What you are asked to do — Count every line below in which "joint" occurs, then give only the count.

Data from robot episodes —
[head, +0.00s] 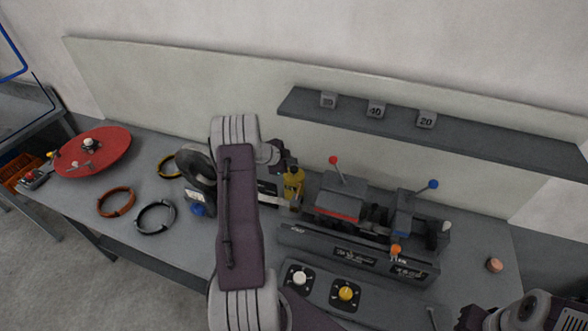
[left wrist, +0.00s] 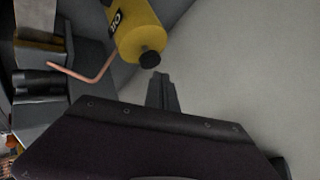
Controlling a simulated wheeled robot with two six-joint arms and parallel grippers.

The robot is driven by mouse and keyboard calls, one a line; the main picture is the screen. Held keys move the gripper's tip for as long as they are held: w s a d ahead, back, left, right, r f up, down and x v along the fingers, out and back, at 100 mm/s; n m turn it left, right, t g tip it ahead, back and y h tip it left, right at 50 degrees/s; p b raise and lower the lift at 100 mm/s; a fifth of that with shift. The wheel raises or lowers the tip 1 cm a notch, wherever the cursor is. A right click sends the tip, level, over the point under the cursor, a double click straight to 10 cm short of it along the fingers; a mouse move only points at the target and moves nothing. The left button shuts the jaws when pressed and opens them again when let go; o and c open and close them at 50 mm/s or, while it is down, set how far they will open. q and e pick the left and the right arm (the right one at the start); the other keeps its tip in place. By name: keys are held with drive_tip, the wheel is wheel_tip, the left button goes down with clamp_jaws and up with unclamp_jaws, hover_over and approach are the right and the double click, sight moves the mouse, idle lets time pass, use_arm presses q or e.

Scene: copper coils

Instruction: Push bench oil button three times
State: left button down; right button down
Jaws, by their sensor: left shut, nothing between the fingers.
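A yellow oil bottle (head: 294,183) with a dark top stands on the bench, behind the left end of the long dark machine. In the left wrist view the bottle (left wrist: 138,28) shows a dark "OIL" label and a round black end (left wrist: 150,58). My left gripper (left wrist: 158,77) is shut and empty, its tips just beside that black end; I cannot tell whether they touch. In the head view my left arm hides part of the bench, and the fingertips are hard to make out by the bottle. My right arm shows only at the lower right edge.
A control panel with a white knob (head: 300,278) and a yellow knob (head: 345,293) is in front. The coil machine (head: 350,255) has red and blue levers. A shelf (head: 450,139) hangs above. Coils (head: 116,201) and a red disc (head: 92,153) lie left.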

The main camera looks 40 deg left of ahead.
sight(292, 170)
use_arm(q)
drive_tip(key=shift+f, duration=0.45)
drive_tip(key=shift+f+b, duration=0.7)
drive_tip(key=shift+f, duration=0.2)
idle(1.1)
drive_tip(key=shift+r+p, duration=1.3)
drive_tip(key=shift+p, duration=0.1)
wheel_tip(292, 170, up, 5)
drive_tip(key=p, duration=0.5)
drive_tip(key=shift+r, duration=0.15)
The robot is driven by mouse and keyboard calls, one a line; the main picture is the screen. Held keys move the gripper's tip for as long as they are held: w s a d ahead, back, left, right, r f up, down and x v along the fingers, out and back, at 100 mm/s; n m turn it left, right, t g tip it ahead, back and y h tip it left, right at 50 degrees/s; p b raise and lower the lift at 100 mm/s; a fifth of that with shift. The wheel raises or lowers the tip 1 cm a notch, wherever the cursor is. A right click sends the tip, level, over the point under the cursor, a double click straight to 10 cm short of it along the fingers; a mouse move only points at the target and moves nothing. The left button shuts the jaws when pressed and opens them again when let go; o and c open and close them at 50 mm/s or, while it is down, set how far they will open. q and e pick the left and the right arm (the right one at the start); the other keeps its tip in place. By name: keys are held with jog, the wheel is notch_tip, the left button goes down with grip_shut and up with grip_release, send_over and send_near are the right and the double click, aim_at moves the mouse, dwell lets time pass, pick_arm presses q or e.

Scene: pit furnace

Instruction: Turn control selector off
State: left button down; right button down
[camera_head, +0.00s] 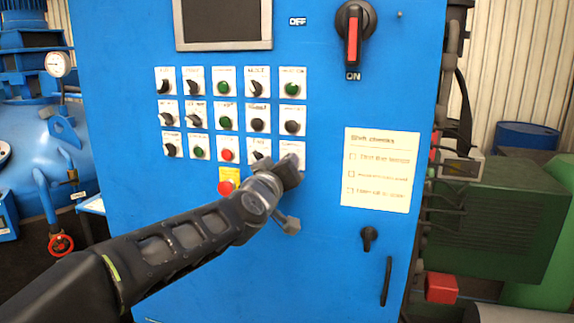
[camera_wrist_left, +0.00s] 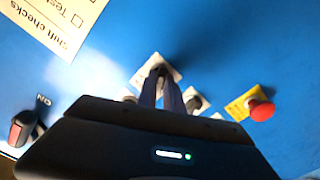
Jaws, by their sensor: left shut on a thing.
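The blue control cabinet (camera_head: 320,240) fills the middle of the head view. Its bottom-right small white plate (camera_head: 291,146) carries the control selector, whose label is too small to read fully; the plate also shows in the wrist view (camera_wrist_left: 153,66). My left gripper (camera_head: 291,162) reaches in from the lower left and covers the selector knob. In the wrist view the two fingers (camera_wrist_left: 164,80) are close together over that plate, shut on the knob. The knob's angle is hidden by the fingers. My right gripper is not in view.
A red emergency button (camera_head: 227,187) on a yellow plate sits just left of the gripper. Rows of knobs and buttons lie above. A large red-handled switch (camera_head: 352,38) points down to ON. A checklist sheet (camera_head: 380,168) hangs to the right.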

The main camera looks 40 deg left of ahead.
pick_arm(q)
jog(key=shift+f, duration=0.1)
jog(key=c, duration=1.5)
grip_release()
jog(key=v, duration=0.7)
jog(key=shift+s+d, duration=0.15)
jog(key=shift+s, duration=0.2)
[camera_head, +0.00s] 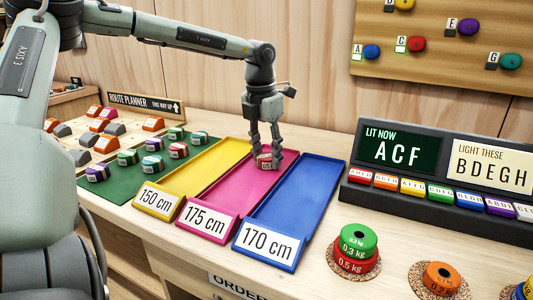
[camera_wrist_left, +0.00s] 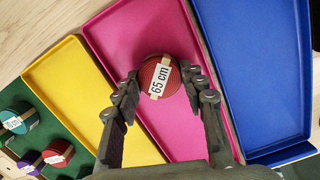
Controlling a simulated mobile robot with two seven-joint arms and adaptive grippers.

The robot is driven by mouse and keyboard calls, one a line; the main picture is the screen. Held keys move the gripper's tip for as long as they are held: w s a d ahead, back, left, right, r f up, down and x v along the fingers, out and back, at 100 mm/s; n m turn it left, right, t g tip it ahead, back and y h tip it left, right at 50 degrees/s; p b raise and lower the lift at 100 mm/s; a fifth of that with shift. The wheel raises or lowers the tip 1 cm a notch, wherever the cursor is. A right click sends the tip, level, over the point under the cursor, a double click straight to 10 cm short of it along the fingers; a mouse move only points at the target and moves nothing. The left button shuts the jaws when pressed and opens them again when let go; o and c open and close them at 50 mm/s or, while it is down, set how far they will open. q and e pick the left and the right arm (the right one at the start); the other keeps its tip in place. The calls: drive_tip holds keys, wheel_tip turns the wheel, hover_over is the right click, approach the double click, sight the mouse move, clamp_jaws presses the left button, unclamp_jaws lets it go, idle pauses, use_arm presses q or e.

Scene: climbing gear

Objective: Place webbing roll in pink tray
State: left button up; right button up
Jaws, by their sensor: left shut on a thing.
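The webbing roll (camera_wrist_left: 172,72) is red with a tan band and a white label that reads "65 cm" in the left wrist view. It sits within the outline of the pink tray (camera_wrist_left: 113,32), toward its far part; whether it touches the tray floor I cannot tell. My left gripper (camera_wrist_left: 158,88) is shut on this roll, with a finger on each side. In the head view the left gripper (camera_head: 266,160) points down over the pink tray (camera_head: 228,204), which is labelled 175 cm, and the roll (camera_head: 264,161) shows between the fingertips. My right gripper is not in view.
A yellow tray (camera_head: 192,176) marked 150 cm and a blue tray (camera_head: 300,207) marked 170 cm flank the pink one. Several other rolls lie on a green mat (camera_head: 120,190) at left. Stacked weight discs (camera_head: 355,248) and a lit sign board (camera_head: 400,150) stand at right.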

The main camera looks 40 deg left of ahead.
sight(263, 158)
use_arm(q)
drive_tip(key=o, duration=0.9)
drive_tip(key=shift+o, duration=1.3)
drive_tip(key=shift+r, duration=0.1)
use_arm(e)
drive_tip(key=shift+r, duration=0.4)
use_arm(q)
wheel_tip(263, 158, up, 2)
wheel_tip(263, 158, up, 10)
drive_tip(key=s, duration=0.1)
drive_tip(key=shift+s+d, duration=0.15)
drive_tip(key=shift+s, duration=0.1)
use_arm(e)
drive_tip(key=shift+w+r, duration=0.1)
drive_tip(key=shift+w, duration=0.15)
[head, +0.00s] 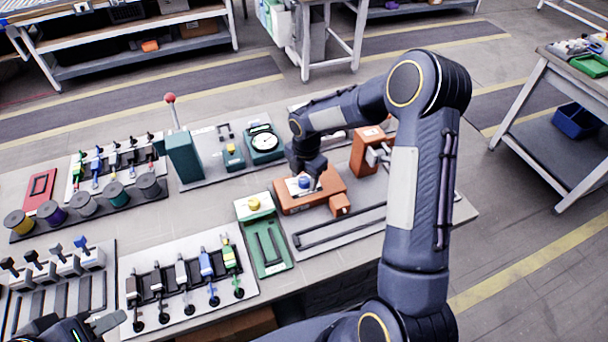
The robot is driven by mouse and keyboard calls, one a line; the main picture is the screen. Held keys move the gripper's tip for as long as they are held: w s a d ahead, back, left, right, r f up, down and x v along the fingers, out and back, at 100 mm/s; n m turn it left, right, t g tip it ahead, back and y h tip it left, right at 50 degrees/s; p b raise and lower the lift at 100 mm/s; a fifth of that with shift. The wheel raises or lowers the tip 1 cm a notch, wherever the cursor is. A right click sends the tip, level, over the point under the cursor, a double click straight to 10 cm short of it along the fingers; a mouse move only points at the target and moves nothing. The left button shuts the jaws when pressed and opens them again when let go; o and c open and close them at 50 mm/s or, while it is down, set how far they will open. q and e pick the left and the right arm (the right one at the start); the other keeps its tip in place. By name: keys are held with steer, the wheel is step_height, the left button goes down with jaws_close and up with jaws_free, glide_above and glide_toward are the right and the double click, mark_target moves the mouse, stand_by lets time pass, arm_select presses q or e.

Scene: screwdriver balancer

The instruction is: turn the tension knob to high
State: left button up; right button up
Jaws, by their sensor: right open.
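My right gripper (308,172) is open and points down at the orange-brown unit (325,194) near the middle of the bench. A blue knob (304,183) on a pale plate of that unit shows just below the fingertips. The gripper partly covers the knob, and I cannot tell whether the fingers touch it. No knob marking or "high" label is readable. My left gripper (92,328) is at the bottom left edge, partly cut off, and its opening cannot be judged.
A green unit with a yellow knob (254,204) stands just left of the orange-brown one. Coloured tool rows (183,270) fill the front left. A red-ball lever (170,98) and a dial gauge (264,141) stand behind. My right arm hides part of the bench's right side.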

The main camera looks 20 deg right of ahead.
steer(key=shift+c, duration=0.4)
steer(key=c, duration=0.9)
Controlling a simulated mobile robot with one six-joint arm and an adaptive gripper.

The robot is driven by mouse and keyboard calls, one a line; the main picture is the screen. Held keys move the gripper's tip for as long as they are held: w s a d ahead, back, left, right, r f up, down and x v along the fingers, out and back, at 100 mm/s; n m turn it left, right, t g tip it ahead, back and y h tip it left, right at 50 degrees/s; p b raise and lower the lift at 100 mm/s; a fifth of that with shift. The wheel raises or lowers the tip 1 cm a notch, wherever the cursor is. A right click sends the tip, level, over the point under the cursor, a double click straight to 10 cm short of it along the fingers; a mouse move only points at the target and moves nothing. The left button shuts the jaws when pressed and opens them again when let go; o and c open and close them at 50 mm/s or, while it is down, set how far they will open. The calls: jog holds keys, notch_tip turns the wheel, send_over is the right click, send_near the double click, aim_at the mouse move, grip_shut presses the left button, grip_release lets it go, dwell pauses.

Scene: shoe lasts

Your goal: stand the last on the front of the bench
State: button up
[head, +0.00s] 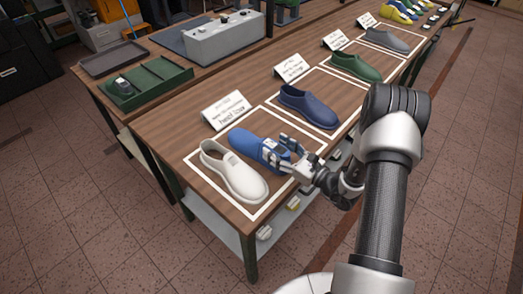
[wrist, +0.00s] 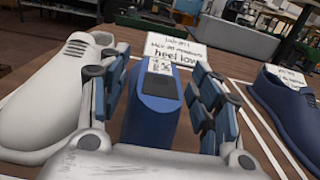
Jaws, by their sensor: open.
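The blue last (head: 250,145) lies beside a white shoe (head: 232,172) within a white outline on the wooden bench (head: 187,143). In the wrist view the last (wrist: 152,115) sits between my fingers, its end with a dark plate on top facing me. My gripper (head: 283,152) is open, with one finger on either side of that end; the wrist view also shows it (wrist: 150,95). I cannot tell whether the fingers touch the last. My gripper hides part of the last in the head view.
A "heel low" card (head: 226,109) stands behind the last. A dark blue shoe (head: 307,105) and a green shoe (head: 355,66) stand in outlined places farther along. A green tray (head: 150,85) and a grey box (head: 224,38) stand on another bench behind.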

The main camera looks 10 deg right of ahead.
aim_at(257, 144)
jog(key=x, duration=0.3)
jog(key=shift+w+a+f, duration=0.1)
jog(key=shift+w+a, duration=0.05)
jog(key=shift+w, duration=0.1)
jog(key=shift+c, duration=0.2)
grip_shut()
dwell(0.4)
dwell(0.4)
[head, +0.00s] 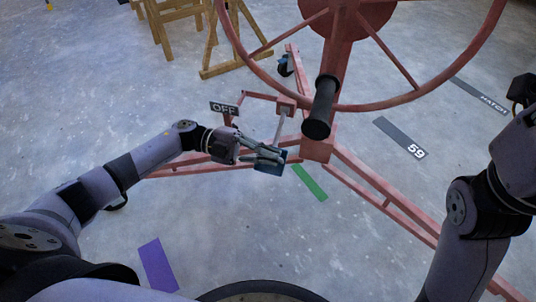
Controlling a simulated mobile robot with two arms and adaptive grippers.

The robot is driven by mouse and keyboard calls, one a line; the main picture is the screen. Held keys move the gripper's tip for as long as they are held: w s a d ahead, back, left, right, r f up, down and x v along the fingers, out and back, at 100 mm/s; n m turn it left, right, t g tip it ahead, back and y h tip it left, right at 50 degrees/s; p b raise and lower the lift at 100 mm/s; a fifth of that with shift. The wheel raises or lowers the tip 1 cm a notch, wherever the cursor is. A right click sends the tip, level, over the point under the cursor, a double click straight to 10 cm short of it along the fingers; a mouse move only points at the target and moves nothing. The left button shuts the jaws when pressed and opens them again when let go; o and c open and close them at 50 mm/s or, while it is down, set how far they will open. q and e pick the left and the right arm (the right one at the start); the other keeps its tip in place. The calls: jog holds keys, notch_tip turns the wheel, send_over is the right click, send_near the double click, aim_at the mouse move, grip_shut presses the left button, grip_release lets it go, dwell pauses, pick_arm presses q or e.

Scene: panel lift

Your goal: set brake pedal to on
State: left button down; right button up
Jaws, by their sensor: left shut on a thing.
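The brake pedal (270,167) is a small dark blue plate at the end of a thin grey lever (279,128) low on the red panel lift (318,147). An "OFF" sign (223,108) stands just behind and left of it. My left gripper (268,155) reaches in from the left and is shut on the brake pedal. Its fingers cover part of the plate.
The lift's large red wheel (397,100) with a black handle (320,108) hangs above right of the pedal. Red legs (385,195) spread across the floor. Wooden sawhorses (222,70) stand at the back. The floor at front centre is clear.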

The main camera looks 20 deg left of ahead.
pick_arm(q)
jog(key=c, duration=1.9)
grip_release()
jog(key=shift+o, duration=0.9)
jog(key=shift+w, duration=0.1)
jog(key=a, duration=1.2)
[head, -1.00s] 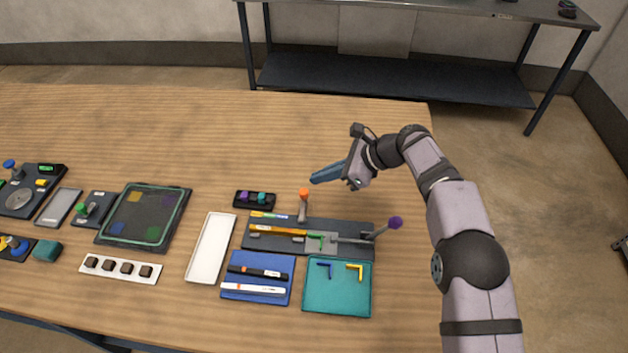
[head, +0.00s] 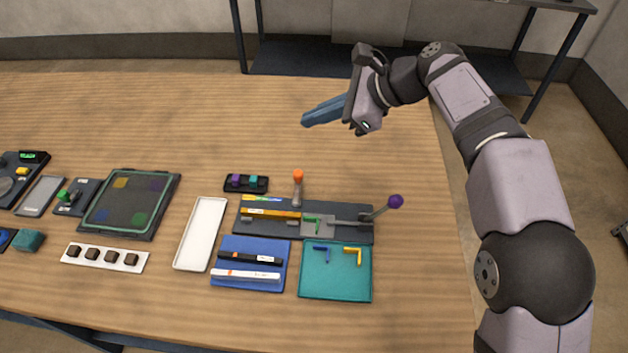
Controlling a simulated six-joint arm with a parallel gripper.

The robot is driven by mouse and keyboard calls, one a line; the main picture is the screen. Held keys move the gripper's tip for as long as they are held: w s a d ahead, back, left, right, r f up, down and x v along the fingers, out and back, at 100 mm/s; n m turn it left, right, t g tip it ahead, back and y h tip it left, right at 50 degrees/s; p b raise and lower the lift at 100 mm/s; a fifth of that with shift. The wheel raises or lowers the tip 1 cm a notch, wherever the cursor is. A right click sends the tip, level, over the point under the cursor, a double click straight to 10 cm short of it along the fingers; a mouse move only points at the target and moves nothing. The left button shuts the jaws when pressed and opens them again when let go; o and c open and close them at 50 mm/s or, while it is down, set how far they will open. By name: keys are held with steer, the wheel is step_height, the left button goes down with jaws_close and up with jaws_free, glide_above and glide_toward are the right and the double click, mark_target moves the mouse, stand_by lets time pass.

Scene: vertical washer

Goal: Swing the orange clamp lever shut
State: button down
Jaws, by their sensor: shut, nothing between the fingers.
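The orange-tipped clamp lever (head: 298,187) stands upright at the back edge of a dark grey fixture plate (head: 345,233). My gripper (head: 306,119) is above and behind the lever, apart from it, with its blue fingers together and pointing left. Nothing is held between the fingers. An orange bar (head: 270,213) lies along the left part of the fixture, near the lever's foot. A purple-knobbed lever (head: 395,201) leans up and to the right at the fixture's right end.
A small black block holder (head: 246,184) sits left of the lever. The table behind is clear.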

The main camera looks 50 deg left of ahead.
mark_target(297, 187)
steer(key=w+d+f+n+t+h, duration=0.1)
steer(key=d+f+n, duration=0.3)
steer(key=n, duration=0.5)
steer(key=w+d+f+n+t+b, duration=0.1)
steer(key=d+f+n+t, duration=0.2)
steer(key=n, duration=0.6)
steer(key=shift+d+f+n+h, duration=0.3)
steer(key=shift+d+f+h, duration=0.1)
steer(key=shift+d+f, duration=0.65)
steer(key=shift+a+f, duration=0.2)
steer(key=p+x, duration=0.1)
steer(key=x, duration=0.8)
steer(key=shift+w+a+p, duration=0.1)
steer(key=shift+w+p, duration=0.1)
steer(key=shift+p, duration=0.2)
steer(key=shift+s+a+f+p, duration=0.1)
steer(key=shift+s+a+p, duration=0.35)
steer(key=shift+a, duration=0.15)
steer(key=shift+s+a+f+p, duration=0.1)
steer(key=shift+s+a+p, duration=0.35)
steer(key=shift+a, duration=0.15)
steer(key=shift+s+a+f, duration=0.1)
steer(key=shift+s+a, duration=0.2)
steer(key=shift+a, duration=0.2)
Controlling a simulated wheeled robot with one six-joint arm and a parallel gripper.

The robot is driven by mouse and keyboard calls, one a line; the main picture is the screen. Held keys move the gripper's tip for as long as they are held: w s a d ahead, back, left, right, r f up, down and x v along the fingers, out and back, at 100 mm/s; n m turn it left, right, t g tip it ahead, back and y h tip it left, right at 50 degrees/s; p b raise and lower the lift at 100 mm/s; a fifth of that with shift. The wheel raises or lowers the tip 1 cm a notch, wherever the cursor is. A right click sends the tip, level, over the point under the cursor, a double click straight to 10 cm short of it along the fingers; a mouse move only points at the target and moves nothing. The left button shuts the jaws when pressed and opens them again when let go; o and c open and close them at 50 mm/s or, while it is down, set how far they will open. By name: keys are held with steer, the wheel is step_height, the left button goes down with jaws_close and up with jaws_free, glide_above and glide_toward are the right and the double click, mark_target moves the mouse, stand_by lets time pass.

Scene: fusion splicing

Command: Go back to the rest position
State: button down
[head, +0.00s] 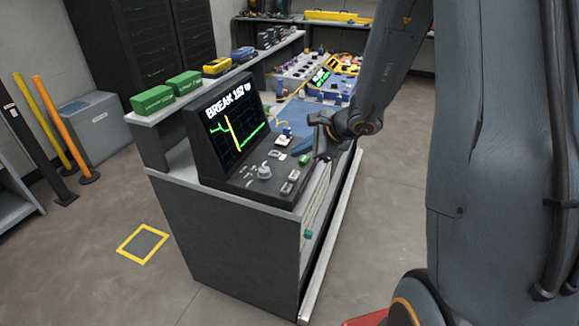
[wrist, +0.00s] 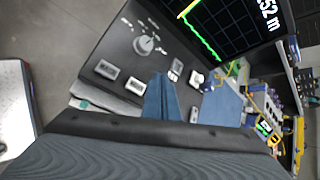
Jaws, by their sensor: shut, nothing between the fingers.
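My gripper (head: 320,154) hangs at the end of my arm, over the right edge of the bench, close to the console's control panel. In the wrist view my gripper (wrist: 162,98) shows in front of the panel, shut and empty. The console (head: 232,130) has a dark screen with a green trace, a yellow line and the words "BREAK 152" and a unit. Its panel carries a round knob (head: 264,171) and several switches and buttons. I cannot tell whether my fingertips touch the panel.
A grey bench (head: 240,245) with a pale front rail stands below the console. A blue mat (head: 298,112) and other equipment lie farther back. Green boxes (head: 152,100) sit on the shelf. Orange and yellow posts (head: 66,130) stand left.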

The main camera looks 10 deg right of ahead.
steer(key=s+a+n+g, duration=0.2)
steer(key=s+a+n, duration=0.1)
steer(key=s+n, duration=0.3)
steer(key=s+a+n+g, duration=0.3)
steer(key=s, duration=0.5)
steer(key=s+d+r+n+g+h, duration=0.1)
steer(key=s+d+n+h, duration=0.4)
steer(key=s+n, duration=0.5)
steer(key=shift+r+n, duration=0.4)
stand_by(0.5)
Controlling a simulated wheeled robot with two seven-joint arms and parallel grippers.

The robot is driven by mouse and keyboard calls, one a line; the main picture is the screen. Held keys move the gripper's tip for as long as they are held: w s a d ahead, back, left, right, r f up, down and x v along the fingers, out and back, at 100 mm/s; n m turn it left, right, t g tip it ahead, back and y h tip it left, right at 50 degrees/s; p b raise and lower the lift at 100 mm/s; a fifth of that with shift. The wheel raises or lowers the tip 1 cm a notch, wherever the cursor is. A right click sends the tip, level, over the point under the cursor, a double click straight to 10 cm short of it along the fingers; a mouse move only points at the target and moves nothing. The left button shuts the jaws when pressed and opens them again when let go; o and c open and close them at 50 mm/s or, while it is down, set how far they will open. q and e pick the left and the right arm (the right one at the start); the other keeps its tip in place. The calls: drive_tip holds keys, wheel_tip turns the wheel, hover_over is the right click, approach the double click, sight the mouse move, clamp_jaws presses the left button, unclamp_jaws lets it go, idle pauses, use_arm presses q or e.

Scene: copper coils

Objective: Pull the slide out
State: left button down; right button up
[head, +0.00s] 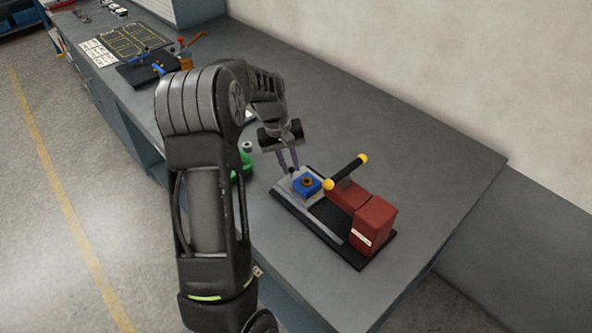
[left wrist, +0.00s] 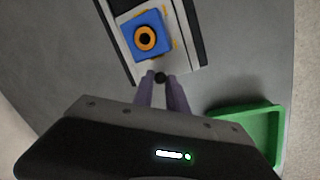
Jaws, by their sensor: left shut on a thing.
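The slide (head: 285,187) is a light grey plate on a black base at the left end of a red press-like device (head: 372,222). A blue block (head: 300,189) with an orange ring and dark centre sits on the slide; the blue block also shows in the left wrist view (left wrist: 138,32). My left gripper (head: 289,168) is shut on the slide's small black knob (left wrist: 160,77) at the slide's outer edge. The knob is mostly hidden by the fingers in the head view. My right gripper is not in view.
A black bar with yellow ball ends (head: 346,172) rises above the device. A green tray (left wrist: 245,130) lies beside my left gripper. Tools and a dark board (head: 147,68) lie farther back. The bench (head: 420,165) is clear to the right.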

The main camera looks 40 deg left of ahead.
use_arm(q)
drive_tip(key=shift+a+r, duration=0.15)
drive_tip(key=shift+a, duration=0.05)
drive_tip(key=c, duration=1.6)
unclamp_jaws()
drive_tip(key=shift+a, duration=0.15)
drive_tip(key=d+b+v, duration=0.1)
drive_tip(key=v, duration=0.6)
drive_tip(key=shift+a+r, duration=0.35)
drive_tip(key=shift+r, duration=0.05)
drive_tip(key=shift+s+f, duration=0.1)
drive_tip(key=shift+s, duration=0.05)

Task result — 6